Suivant qu’il s’agira de normaliser ou de décourager, les méthodes ne seront pas les mêmes. La prévention (l’avant) ou la déradicalisation après (le retour plus ou moins chaotique du sujet à un état normal ou socialement supportable et qui pourrait coïncider avec son retour du front) font partie des panoplies des pays occidentaux.
La radicalisation – terminologie chère aux sciences humaines anglo-saxonnes mais d’origine policière -est généralement définie comme une processus intérieur (impliquant donc des degrés de croyance : on peut peut être plus ou moins radicalisé, plus ou moins gravement « contaminé »). Elle se manifeste par l’adoption de convictions « radicales » ou « extrémistes ». Et conduit à la violence ( radicalising into violent extremism). Notons au passage que, pour un djihadiste, être radical, c’est-à-dire au plus près de la racine du monothéisme, être littéraliste et intégriste, c’est un compliment.

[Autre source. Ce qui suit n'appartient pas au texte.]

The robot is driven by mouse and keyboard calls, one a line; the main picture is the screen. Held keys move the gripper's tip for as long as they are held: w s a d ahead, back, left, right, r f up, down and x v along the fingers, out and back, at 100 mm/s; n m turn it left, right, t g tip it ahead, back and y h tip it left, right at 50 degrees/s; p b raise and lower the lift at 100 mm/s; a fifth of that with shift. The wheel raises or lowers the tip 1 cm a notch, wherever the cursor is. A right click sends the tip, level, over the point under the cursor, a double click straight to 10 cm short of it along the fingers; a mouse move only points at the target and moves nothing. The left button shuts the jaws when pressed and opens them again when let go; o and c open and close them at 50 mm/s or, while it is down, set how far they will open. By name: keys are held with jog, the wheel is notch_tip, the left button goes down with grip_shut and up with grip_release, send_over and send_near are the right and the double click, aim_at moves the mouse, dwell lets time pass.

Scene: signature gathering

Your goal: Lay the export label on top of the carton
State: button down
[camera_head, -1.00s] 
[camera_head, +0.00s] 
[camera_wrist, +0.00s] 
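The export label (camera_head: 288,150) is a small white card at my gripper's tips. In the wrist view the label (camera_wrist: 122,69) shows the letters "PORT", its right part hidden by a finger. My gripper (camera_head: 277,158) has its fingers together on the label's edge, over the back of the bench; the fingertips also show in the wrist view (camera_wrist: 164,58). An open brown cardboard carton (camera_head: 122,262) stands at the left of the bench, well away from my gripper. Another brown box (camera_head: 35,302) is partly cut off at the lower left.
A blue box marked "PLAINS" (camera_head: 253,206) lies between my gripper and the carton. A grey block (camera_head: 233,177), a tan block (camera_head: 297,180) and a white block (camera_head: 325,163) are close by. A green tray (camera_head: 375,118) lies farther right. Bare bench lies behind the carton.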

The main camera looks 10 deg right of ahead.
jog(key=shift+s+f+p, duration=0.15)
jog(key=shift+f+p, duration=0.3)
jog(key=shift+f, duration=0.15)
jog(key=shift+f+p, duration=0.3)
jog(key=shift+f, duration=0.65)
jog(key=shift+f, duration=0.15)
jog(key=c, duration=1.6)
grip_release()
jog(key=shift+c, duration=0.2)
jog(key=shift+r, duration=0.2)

Il s’agit d’abord de définir quelles convictions relatives à quelles racines (c’est l’étymologie de radicalisme) ou s’éloignant de quelle zone de pensée modérée ou raisonnable tombe sous le coup de l’appellation infamante. Radicaliser ce serait donc dévier, mais dévier de quoi ? À partir de quand une vision critique, une théorie préconisant de changer l’ordre établi est-elle si dangereuse qu’il faille soigner ceux qui adhèrent ? Un parti qui se réclame officiellement du marxisme comme le PCF ou le NPA et sensé prôner le renversement violent de l’ordre établi par une classe au détriment d’une autre (cela s’appelle la révolution) relève-t-il de cette thérapie ? Ou un groupe monarchiste, antilibéral, théocratique, hostile à l’Europe, partisan d’une réforme constitutionnelle, critiquant le système représentatif occidental comme pseudo-démocratique, un mouvement pro décroissance ? Dans la pratique, les explications vont soit jouer la tautologie (est radical ce qui est extrême, est extrême ce qui est radical), soit définir le crime par le refus des processus établis sensés seuls permettre le changement légitime. Il y aurait donc une critique intolérable dans la société tolérante.

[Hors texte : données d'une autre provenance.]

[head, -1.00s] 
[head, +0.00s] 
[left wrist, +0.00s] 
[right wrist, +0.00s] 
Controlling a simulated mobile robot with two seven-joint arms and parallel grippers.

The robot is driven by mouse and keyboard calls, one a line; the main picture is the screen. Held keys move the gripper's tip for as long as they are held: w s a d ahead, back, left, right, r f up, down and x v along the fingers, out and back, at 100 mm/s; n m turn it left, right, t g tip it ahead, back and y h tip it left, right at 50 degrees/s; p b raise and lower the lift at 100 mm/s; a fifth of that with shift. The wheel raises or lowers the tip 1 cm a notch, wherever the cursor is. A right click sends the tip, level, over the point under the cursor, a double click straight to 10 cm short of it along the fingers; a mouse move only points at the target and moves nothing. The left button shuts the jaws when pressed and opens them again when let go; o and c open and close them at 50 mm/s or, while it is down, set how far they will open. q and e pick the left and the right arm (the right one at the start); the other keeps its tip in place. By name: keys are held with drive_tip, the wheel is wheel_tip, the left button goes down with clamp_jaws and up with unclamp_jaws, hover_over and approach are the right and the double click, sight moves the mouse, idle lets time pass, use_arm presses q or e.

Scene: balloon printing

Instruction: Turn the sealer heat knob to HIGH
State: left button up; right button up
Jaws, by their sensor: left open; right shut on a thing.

Second problème : celui que l’on aurait autrefois nommé du rapport théorie praxis. Ou du glissement de la représentation du monde à la volonté de le changer d’une certaine façon par certains moyens. Peut on être radical non violent, souhaiter des bouleversements inouïs, mais attendre qu’ils se produisent spontanément (ce qui est sensé être le cas des salafistes dits quiétistes p.e.) ? Quelles idées « radicales » impliquent ou légitiment le recours à la violence et lesquelles y incitent de fait ?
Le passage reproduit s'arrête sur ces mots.